The woodland animals awake from their deep winter's sleep to discover the first sign of spring'a flower blooming in the snow. 1950 Caldecott Honor Book This description may be from another edition of this product.

Customer Reviews

5 ratings

Good book for children

This book in simple text and well done simple illustrations celebrates the coming of spring. A fun read with young children.

I still quote it to myself

I read this book to pre-schoolers in 1965 and to my daughter in 1983. They all enjoyed it. Recently, the past few years, as Spring is arriving in Vermont I think of lines from this book "Spring, spring spring sang the frog!
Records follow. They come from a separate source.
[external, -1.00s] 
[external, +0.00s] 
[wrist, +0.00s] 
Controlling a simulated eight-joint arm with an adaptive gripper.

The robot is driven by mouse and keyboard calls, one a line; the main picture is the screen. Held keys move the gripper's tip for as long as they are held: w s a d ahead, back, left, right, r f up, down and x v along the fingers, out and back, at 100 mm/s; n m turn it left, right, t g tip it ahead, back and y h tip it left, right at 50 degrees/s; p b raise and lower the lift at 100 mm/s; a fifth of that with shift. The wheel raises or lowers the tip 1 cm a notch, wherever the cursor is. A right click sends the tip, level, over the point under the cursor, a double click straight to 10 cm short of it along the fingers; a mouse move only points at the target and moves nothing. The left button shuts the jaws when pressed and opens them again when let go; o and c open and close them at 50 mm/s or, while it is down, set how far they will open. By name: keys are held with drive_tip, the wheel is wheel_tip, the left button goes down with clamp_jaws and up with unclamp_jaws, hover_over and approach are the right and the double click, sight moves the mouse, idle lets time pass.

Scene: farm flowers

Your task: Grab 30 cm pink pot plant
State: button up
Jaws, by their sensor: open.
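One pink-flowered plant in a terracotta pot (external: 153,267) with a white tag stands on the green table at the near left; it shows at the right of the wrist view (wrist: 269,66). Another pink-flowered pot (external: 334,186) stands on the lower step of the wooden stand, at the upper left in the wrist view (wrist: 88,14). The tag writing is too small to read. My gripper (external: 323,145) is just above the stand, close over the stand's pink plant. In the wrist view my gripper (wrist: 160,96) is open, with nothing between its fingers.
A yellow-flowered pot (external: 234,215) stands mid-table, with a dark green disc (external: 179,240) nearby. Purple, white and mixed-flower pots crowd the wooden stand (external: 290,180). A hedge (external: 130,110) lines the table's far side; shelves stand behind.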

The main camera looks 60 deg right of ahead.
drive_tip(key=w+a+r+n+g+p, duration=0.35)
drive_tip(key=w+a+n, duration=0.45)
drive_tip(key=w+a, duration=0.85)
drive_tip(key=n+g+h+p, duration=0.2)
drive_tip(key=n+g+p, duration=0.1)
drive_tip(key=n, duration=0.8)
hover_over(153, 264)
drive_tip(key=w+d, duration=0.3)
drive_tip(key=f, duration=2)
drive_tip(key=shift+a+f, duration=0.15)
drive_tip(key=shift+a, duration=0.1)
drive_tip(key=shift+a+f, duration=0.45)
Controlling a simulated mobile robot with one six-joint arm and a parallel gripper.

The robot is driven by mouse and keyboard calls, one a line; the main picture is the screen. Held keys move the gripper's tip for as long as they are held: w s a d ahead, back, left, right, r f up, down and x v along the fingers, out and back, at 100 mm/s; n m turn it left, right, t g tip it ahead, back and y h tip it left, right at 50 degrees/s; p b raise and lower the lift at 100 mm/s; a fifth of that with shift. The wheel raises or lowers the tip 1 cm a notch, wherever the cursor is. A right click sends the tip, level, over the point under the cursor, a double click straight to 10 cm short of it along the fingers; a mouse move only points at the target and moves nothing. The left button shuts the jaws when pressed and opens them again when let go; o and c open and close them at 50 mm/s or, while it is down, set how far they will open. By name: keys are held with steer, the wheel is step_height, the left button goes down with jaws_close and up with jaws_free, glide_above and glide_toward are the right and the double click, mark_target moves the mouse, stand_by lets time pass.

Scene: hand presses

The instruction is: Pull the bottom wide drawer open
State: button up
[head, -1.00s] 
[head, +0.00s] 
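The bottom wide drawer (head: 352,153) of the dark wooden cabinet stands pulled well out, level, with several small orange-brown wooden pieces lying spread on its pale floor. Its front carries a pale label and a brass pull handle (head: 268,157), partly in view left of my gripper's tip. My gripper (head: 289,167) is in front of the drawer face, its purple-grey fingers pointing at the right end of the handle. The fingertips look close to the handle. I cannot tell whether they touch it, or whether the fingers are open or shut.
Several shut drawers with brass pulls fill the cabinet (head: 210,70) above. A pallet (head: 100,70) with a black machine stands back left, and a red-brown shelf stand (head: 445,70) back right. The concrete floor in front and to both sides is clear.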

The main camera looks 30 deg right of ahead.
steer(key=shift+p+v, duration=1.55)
Spring, spring, spring sang the groundhog!" So I think a children's book that stays with you, in your mind for 40 years has something going for it. I always love Ruth Krauss' illustrations. I'm about to order it for a few small children of my current acquaintance.
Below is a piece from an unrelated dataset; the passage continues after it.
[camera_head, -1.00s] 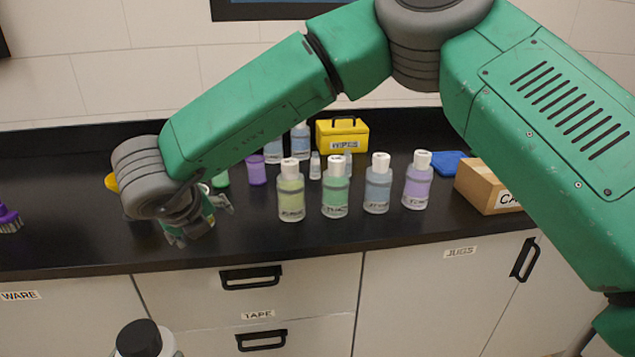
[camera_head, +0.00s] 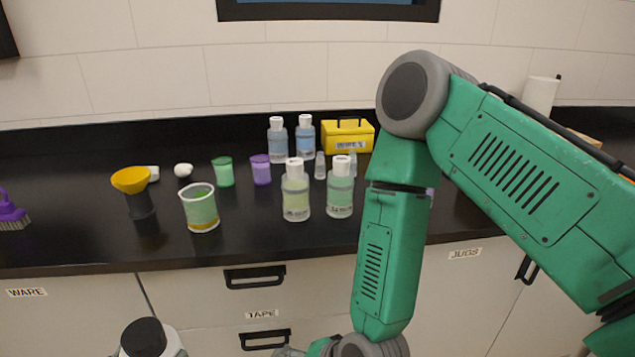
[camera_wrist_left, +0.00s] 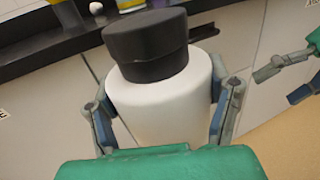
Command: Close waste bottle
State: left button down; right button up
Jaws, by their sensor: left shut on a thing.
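The waste bottle (camera_wrist_left: 165,112), white with a wide black cap (camera_wrist_left: 147,45) on its top, is upright between the fingers of my left gripper (camera_wrist_left: 162,98) in the left wrist view. The gripper is shut on the bottle's body. In the head view the black cap (camera_head: 143,337) shows at the bottom left edge; most of the bottle is cut off. Whether the cap is screwed tight cannot be told. My right gripper (camera_wrist_left: 279,86) is at the right of the wrist view, apart from the bottle, its two fingers spread and empty. In the head view it is mostly below the bottom edge.
A yellow funnel (camera_head: 131,180) on a dark holder, a green-filled beaker (camera_head: 201,210), small cups and several white-capped bottles stand on the black bench (camera_head: 90,236). A yellow box (camera_head: 347,137) is at the back. My right arm covers the right side.

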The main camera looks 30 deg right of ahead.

Great storybook for toddlers

I love this book! Some people here have commented that they didn't like the fact that the books is black and white. I'd say just the opposite - because it's black and white, (1) it allows the child to use their imagination, and (2) it makes the picture on the last page stand out more. Both my 3 y.o. and 2 y.o. love this book.

A Great Classroom Read

As a preschool teacher, I'm always on the lookout for very good, very short books which I can grab off the shelf and read to my students during those moments when I need a filler activity. THE HAPPY DAY is all that, and so much more. This is the perfect book to end class with on the first day of spring, which I've done every spring for 29 years. From the moment I hold up the book, read the title, and ask why it's such a happy day for the animals, my students are involved and invested. Before I start reading the text, I ask the children what the animals on the cover might be looking at. I give them time to speculate, and I start reading after everybody has contributed an idea. Before I make that last page turn, when it is evident the reader is about to discover what got these animals all sniffing and running, I ask again what could it be. The typical response is some kind of food. When I turn the page and reveal that yellow flower, there is ALWAYS an audible gasp from my students. Nobody expects it, which makes it a most satisfying ending. If the adult reader sets the tone properly, and emphasizes the tension Krauss and Simont created in the story through his or her reading, most preschoolers are intensely interested in this lovely story. A book that works this well when read to a large group should work well as a lap book. As a children's book author, I'm a VERY critical reader. THE HAPPY DAY passes muster with me, not an easy feat.

A single flower blooming in the woods brings joy.

A short children's book about animals hibernating in the winter yet who come out to see a happy sight, a flower growing in the middle of the snow. Spring must be near! The book was a 1950 Caldecott Honor book (i.e., a runner-up to the Medal winner) for best illustration in a children's book.